Private-equity firms announced a record of more than $700 billion in takeovers last year and almost $50 billion so far this year, Bloomberg data show. Investors, seeking returns that exceed stocks and bonds, poured $432 billion into buyout funds last year, also a record, according to London-based Private Equity Intelligence Ltd.
KKR has raised $16.1 billion for a new U.S. buyout fund and expects to reach its cap of $16.6 billion, a person familiar with the matter said Jan. 11.

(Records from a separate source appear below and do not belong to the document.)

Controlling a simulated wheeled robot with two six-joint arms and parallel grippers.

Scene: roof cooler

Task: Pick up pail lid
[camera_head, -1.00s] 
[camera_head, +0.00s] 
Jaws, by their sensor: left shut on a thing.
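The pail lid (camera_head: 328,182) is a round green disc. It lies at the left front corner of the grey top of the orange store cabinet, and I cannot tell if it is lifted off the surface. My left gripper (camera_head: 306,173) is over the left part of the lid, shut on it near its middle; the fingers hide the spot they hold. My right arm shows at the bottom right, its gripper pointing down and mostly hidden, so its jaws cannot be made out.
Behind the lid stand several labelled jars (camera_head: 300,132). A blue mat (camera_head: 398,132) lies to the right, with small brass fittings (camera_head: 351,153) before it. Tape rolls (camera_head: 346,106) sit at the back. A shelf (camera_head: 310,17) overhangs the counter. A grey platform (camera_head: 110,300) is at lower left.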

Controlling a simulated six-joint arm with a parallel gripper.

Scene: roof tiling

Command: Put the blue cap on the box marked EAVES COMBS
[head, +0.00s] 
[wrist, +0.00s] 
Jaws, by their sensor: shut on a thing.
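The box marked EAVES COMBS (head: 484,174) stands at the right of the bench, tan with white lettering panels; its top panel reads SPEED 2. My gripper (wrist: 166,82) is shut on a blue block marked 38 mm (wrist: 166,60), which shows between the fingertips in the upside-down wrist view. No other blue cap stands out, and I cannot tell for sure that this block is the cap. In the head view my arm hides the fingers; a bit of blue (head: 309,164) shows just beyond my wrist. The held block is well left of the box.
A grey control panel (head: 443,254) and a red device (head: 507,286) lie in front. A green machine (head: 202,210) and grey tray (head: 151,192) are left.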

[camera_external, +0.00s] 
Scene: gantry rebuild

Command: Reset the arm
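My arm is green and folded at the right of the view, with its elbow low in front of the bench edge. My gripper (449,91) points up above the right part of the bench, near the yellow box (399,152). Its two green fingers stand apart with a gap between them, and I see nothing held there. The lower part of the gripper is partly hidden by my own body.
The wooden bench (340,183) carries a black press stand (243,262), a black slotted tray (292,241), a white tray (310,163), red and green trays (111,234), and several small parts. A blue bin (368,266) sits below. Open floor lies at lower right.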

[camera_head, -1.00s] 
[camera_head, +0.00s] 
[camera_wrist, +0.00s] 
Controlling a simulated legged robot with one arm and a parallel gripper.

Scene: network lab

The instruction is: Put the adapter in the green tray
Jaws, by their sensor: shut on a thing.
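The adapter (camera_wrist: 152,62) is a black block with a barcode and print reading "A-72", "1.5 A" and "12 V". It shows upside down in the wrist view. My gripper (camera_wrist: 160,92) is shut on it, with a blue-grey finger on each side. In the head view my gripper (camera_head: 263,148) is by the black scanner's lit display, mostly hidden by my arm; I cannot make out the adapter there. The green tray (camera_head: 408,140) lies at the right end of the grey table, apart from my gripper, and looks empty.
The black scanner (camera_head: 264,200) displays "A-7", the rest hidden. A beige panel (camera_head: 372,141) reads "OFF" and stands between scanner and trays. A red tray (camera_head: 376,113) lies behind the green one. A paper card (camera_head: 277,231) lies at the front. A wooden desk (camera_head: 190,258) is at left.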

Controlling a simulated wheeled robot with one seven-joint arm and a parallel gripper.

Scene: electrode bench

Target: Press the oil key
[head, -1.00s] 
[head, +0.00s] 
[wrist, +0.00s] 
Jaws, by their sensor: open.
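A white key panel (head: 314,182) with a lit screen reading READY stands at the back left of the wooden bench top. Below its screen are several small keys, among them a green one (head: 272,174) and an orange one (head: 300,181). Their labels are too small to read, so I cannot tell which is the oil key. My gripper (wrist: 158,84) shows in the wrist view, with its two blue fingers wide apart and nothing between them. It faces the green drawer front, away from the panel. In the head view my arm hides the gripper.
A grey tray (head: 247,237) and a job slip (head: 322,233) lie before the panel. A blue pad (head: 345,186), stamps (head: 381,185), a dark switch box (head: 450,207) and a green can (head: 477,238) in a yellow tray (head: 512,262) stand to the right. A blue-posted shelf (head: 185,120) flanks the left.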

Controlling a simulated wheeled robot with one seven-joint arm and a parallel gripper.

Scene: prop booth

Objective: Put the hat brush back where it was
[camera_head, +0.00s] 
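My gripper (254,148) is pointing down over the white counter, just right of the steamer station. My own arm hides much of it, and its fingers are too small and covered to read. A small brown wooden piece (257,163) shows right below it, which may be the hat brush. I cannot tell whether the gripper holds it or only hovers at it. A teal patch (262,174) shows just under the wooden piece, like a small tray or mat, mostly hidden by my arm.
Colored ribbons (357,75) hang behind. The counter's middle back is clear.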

``They're taking a very big political bet,'' said David Dreman, who helps manage $22 billion at Dreman Value Management including TXU shares. ``If things go well for TXU they're going to put on seven to nine coal-fired plants. KKR must have a degree of certainty they can get it done. There could be major upside.''
The company's biggest rival in the race to build new generation in Texas is NRG Energy Inc., which bought a Texas power company called Texas Genco from a group of buyout firms including Texas Pacific and Kohlberg Kravis in 2005 for $5.8 billion.
CNBC reported the possible acquisition of TXU after exchanges closed yesterday. TXU shares had gained $2.38, or 4.1 percent, to $60.02 in New York Stock Exchange composite trading, the biggest one-day gain in more than nine months. They jumped another $10 in after-hours trading.